C’était vraiment pas facile à raconter…

«  – Vous voulez  que j’appelle une collègue ? » lui demandais-je ?

Elle me lança un regard étonné :

 » – Je suis allée à la police. Comment vous dire, quand il a fallu que je raconte, il y avait quatre agents autour de moi, je me suis sentie mal. Merci, mais avec vous, j’ai davantage confiance, vous savez, je suis née algérienne, ça se voit, la police, elle ne m’entend pas quand je parle. »

Elle reprit son récit : Hatt, le patron avait tenté de l’intimider tout en continuant à la forcer. Il lui disait qu’il la paierait bien, qu’elle aurait une prime tout en la pelotant. Il essayait de lui faire toucher son sexe. Comme elle était forte, elle l’avait emporté et était sortie, épuisée de ce combat. D’abord, elle n’avait pas osé se plaindre, puis en parlant avec deux collègues, elle avait eu le courage d’aller au commissariat.

Là, ça s’était mal passé. Elle en était ressortie découragée. Tout juste si celui qui prenait sa déposition ne la contestait pas au fur et à mesure. Elle n’avait pas eu d’écho de sa plainte. Elle s’en était ouverte à la DRH qui l’avait aussitôt traitée de menteuse. Puis, elle venait de recevoir une lettre de licenciement pour faute : « avoir tenu des propos insolents à l’égard de son employeur ».

Alors elle était venue à l’inspection. J’ai appelé la DRH. Le dialogue fut vif :

«  – Mais, Monsieur l’Inspecteur, vous pensez bien que quand j’ai entendu la plainte de cette femme, j’ai enquêté. J’ai demandé à M. le Directeur. Il a été stupéfait et indigné. Jamais il n’a fait cela. Si cela avait été le cas, je vous le dis, ça aurait été grave. Moi-même je n’aurais pas laissé passer, vous pouvez me croire. Mais je le connais, M. Hatt, depuis dix ans, dix ans, monsieur l’Inspecteur. Ce n’est pas un homme comme cela. Il est incapable de violence. Et toujours respectueux des gens, du personnel. Il n’y a aucun précédent, aucun signe qui puisse me faire penser le contraire. Cette femme est là depuis six mois, et ça arrive ? C’est parole contre parole. Et là, Monsieur, il n’y a pas égalité. Rendez vous compte, c’est M. Hatt en personne ! Non, on ne peut pas accepter pareille version. Je ne sais pas ce qu’elle cherche, ou plutôt si, je crois savoir. Mais vous remarquerez qu’elle a porté plainte à la police et que celle-ci n’a pas jugé bon d’enquêter. Alors on en a tiré la leçon, elle a parlé dans l’entreprise, monsieur l’Inspecteur, on ne peut pas accepter cela, sinon, où l’on va ?

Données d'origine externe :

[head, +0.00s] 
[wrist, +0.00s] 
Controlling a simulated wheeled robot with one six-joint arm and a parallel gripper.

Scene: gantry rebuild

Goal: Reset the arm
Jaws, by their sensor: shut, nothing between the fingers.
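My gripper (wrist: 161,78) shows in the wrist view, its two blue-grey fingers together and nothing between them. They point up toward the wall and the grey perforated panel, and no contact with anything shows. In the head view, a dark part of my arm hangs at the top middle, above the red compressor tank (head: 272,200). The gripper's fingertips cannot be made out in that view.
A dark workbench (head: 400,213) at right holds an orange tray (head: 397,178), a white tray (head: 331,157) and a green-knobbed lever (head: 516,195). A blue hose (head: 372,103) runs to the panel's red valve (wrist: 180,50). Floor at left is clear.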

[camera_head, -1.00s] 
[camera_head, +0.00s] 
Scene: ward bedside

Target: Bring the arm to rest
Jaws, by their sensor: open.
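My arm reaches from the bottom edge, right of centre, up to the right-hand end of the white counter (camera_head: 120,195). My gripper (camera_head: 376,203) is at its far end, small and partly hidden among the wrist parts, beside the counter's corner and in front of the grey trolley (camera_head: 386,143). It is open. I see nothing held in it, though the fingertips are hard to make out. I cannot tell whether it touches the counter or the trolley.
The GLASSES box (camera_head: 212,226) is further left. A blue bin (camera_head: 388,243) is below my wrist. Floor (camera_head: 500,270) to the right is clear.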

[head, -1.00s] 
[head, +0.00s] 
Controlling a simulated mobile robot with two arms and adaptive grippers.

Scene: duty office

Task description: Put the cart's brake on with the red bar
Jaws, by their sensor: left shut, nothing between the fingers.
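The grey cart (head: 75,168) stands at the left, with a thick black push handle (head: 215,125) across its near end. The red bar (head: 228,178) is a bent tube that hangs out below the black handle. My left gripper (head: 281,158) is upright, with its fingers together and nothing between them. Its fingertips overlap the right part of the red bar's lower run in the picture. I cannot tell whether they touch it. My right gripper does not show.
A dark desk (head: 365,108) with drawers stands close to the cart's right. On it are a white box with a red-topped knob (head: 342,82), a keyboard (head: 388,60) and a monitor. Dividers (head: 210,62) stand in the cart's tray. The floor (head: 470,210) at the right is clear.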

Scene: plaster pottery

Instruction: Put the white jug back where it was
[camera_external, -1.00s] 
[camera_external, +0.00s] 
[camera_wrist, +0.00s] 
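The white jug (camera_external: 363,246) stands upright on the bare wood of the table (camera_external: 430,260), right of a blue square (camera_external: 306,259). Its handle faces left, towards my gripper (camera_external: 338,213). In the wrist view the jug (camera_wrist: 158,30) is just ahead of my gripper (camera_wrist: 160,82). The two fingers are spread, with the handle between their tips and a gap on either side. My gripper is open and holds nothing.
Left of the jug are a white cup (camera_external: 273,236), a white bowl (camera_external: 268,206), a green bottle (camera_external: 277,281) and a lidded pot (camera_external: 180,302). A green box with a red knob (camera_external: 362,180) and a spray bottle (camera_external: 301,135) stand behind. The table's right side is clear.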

- Dites donc, vous êtes DRH payée par votre patron, et moi, je suis inspecteur du travail indépendant. S’il s’agit de parole contre parole, c’est subjectif. Vous croyez votre employeur, moi je crois la salariée. C’est ainsi. Un à un. Le problème est que vous ne pouvez appeler « enquête » une simple dénégation de celui qui est mis en cause. Et la femme victime là-dedans ? Vous êtes une femme, vous n’y êtes pas sensible ?

- Mais oui, Monsieur l’Inspecteur, bien sûr, je vous l’ai dit.

- Alors vous pouvez, vous devez donner suite, au lieu de la licencier pour « faute ». Parce qu’à mes yeux, elle est doublement victime.

- Comment pouvez-vous dire cela, vous n’avez aucune preuve, moi, je sais ce qu’elle veut, je le sais, elle fait du chantage, trop belle occasion, c’est de l’argent qu’elle veut…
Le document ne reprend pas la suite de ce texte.